Another week and another barrage of politicians and newspaper headlines place various demands on British Muslims. This week's disproportionately focus on Muslim women, calling on them to change the way they dress, speak more English more often, and reform Islam. Not asking for much then.
As unnecessary as they are tiresome, the real problem though is that this week's demands merely regurgitate ideas and approaches that have previously been shown to be unworkable or have categorically failed. More concerning though is that they once again illustrate how British politicians and the British media have been complicit for more than a decade in appropriating Muslim women for political and ideological gain.
From research undertaken with Surinder Guru, we found clear evidence of how successive British Governments had instrumentally used the issue of gender when seeking to engage with Muslim communities. As we put it, far from empowering Muslim women it instead reduced them - as also their concerns and needs - to little more than a novelty sideshow that was being surreptitiously scripted by those with all the power.
This week's announcements also fit this template.
So while Cameron said he was opposed to a French style blanket ban against the wearing of the niqab (face veil), he added that it was not only "proper and sensible" for public officials and institutions to be able to ask Muslim women to remove any coverings (face or hair) but also ban them if deemed appropriate.
Justifying this on the basis that "when you are coming into contact with an institution or you're in court, or if you need to be able to see someone's face at the border", the reality is that procedures are already in place for Muslim women who wear the niqab to remove it if requested.
Why then is Cameron calling for something that already exists? And if it is about being 'able to see someone's face', why is Cameron suggesting that hijabs (head coverings) could also be banned?
A further announcement has seen Cameron threaten to deport Muslim women who fail English language tests after coming to the UK on spousal visas. Under new guidelines, those women will be required to pass an additional English language test after two years at which time they will have to show a worryingly vague 'improvement'.
Underpinning the drive towards more Muslim women speaking more English more is something Alison Pearson gives a voice to in the Telegraph. For her, this is necessary as Muslim women appear to have the ability to reform Islam. As she explains, this is because "mothers can teach their sons better, but not if they don't have the words".
But as my research into the National Muslim Women's Advisory Group (NMWAG) showed, such views and indeed the demands that come with them are as unreasonable as they are destined to fail.
Formed in 2008, the NMWAG's remit was to advise Government on issues relating to the empowerment and increasing participation of Muslim women in civic, political and public life. Key to this was the explicit acknowledgement by Government that Muslim women were not only able to influence and challenge extremist ideologies but so too the religion, theology and culture of Muslims in Britain. To achieve these political aims, the Government imposed priority for the NMWAG was to challenge 'theological understanding'.

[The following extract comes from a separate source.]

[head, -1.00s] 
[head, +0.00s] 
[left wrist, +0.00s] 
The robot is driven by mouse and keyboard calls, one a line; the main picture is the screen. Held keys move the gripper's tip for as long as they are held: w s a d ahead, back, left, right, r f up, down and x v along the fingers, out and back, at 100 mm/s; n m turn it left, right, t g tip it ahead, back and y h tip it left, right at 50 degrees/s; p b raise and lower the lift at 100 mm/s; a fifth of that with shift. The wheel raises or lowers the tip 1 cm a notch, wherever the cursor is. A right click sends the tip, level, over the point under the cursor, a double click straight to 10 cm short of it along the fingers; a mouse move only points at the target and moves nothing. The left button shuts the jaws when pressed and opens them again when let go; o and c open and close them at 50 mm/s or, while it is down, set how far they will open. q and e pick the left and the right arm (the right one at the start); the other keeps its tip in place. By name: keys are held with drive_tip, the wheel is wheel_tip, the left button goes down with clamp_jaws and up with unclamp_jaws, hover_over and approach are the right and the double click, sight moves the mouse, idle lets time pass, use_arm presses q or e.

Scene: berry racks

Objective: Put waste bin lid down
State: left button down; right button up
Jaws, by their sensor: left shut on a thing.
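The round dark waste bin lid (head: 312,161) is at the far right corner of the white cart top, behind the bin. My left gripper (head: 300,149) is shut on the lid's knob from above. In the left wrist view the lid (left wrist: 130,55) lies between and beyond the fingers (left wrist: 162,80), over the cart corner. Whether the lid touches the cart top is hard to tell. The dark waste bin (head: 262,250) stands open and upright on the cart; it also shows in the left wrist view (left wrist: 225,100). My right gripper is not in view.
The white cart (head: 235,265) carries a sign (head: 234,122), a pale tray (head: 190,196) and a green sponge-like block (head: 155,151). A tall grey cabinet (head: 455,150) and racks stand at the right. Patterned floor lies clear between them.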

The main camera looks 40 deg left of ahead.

A vehicle through which Government sought to engineer if not necessarily exact power, the NMWAG was dismissed as a 'political fad' failing to offer any real or meaningful political empowerment to British Muslim women or indeed challenging theological understanding. Far from surprising, such 'top-down' interventionist approaches are always going to fail because insidiously underpinning them is the desire to re-make the Islamic tradition in Britain. Both then and indeed now, this is what is driving the political appropriation of Muslim women. Through them, the Government is trying to project its own liberal, communitarian and multicultural logic onto Islam. Like New Labour and the Coalition beforehand, the current Conservative Government is similarly hell-bent on trying to change British Islam.
And that is true of the Britishness agenda also, something I have recently written about in some depth. Far from being an approach seeking to shape or promote a British identity relevant for today's increasingly diverse Britain, the Government's Britishness agenda - telling Muslims to be more British - prefers to put forward a hollow and meaningless concept of British identity that discursively conveys and subsequently reifies who 'we' are not rather more than who 'we' are.
A forceful and vengeful political vehicle that seeks to differentiate, demarcate and subsequently discriminate against Muslims and their communities this week's political approaches and their appropriation of British Muslim women are little different.